TASK BRIEF:
Leave out the pictures and restate the rest of the data exactly.

RECORDED INFORMATION:
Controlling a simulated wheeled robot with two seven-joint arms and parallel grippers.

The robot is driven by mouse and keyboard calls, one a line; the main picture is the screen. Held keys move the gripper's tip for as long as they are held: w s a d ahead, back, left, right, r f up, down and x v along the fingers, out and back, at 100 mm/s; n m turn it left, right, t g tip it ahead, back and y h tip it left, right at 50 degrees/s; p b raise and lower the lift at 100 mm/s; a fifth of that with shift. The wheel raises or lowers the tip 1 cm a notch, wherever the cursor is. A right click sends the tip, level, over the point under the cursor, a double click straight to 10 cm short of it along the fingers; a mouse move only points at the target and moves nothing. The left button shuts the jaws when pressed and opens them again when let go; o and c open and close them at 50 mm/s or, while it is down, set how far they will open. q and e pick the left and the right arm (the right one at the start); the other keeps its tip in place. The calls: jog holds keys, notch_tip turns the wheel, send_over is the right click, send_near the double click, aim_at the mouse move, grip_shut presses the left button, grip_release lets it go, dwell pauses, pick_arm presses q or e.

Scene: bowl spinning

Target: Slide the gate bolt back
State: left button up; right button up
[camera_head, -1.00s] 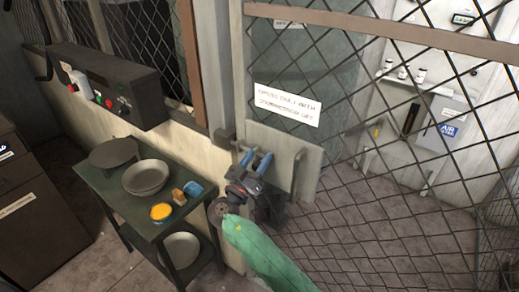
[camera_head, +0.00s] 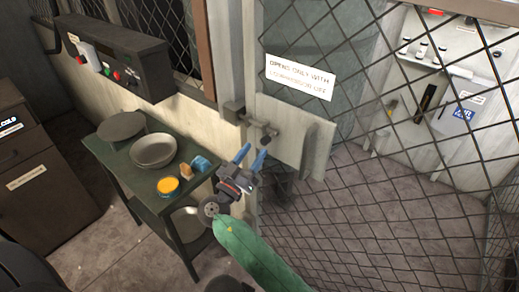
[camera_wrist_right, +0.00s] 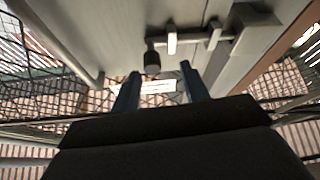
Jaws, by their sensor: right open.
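The gate bolt (camera_head: 258,124) is a grey bar with a dark knob on the pale plate of the mesh gate. It reaches left to a block on the post (camera_head: 234,112). In the right wrist view the bolt bar (camera_wrist_right: 196,37) runs right toward the post block (camera_wrist_right: 250,28), and its dark knob (camera_wrist_right: 152,62) hangs ahead of the fingers. My right gripper (camera_head: 252,156) is open and empty, just below the knob in the head view. In the wrist view the blue fingers (camera_wrist_right: 160,72) are apart, with the knob between their lines; contact is not visible. My left gripper is not in view.
A green side table (camera_head: 122,187) with a grey bowl (camera_head: 154,150), a yellow-orange pot and small blocks stands left of my right arm. A control box (camera_head: 112,57) hangs above it. A vertical handle (camera_head: 310,150) stands right of the bolt. A sign (camera_head: 300,77) hangs above.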

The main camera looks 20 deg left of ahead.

EXERCISE SOLUTION:
Controlling a simulated wheeled robot with two seven-joint arms and parallel grippers.

The robot is driven by mouse and keyboard calls, one a line; the main picture is the screen. Held keys move the gripper's tip for as long as they are held: w s a d ahead, back, left, right, r f up, down and x v along the fingers, out and back, at 100 mm/s; n m turn it left, right, t g tip it ahead, back and y h tip it left, right at 50 degrees/s; p b raise and lower the lift at 100 mm/s; a fifth of that with shift. The wheel raises or lowers the tip 1 cm a notch, wherever the cursor is. A right click sends the tip, level, over the point under the cursor, a double click straight to 10 cm short of it along the fingers; a mouse move only points at the target and moves nothing. The left button shuts the jaws when pressed and opens them again when let go; o and c open and close them at 50 mm/s or, while it is down, set how far they will open. q and e pick the left and the right arm (the right one at the start); the other keeps its tip in place. The calls: jog holds keys, notch_tip turns the wheel, send_over is the right click, send_near the double click, aim_at the mouse move, grip_shut presses the left button, grip_release lets it go, dwell pauses, pick_arm presses q or e.

Scene: bowl spinning

Target: Slide the gate bolt back
State: left button up; right button up
[camera_head, -1.00s] 
[camera_head, +0.00s] 
[camera_wrist_right, +0.00s] 
Jaws, by their sensor: right open.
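The gate bolt (camera_head: 258,124) is a grey bar with a dark knob on the pale plate of the mesh gate. It reaches left to a block on the post (camera_head: 234,112). In the right wrist view the bolt bar (camera_wrist_right: 196,37) runs right toward the post block (camera_wrist_right: 250,28), and its dark knob (camera_wrist_right: 152,62) hangs ahead of the fingers. My right gripper (camera_head: 252,156) is open and empty, just below the knob in the head view. In the wrist view the blue fingers (camera_wrist_right: 160,72) are apart, with the knob between their lines; contact is not visible. My left gripper is not in view.
A green side table (camera_head: 122,187) with a grey bowl (camera_head: 154,150), a yellow-orange pot and small blocks stands left of my right arm. A control box (camera_head: 112,57) hangs above it. A vertical handle (camera_head: 310,150) stands right of the bolt. A sign (camera_head: 300,77) hangs above.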

The main camera looks 20 deg left of ahead.

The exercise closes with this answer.